Spontaneous Urban Plants

HONOR AWARD

RESEARCH

New York, NY| Future Green Studio

PROJECT STATEMENT

Launched in summer 2014, www.spontaneousurbanplants.org is a user-generated database of weeds in the urban environment that maps images from the photography application Instagram tagged with #spontaneous urban plants, and filters them based on species, ecological benefits and disservices to the environment. Leveraging principles of urban ecology and environmental aesthetics, the intent is to stimulate discourse between ecologists, designers, artists and the general public that explores societal perceptions of weeds and questions the stigmas that surround them. Through a process of walking, photography and mapping, our studio’s research stems from a broad baseline to analyze and extract patterns, behaviors, and seasonal shifts from the meta-data generated. This on-line educational resource will offer insight into the habits, habitats and beneficial potential of spontaneous vegetation in tough urban conditions, and challenges the public to reconsider their preconceptions of weeds.

PROJECT NARRATIVE

Stigmatized as undesirable, unwieldy and unkempt, Spontaneous Urban Plants (SUP) – better known as “weeds” - have a diminished status in our collective cultural perception. Often found in derelict urban landscapes, overlooked and unwanted, SUP thrive in places most plants cannot grow, sprouting up from cracks in the side walk, and propagating the seams along chain link fences. They provide substantive ecological benefits that are often overlooked – creating wildlife habitat, mitigating stormwater, or phytoremediating disturbed soils. Ubiquitous and immediate, Instagram is the perfect tool for reconsidering the aesthetics of weeds and bringing findings to the wider public. Even though many species that are now known as ‘weeds’ were originally imported for their ornamental value, there is a common assumption that weeds lack aesthetic value. Through photography, this is challenged, and the historical and cultural bearing on what is forgotten or not widely known can resurface. The Instagram filter sensationalizes the photos and sparks greater interaction with an audience beyond the professional realm of landscape design, that in turn promotes wider acceptance of spontaneous urban plants and alters the prevalent negative perception of ‘weeds’. Each photo that is taken and hash-tagged #spontaneousurbanplants, enters the Spontaneous Urban Plants website interface for validation and identification. Once identified, the images are further filtered through a weed value-matrix that catalogs both the positive and negative ecological services each species provides, such as phytoremediation, disturbance-adaption, mitigation of the urban heat island effect, or sequestration of CO2. The meta-data, extracted from each photo, maps the image to its original location and highlights the seasonality of each species through the display of the original time-stamp. As the inventory builds multiple images of each species will document the seasonal shifts, visualizing the bloom schedule and seeding season through photography.

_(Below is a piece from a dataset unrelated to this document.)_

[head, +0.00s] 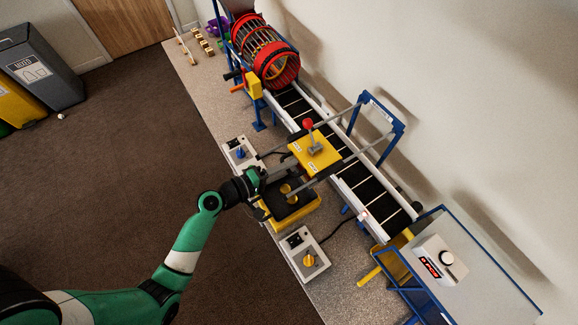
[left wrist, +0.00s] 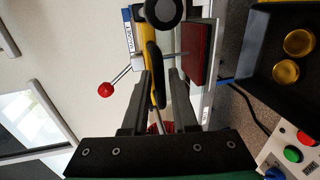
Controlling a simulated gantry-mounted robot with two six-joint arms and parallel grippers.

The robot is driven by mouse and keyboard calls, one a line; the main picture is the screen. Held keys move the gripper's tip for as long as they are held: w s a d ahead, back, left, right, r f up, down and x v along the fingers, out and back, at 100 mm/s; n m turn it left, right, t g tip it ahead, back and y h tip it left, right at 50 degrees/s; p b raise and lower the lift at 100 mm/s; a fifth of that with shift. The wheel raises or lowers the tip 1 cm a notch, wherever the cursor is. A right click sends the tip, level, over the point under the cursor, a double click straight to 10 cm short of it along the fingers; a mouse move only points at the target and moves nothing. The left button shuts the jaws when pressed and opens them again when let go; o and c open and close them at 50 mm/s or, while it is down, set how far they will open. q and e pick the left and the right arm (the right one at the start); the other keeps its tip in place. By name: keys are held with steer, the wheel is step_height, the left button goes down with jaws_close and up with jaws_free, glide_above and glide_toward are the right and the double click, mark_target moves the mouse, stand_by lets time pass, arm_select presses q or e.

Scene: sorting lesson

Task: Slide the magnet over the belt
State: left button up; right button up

The process of traversing the urban landscape by foot has been used through the ages to confront the status-quo, from activists marching against political issues to artists using walking as an aesthetic practice such as Richard Long, Guy Debord, and the Situationists. Confronting society’s blind acceptance of the urban environment, the Situationists engaged in urban wanderings known as dérives: experimental walks through the city in which the walker subconsciously makes navigational decisions based on subtle variations in landscape, urbanism, and architecture. The latter poetic approach to walking, when applied to the study of weeds, demands that the observer engage curiously in their environment in order to discover interesting typologies where urbanism and spontaneous urban plants co-exist. Wanderers do not know when they will discover the next abandoned park or overgrown vacant lot. In a digitally navigable world, it is more important than ever to walk off the beaten track and uncover the vegetated urban pockets that are not digitally mapped on GPS and navigational applications. It is an opportunity for despondent urbanites to actively engage with and reconsider their surroundings as a shifting landscape that can be reshaped by their own perceptions.

With the combined efforts of urban exploration, photography, and dissemination through web-based media, we open up an objective debate on the role of weeds in the urban environment. With a more accepting public, designers and communities can embrace spontaneous vegetation as a valid green infrastructure. Through processes of subtraction, addition, optimization and replication, the patchwork ecology of widespread spontaneous vegetation will enable the emergence of a more resilient, adaptable and sustainable New York.

"There’s a fun irreverence about it. It employs a multimedia visibility campaign to get you to notice something that we don’t properly acknowledge."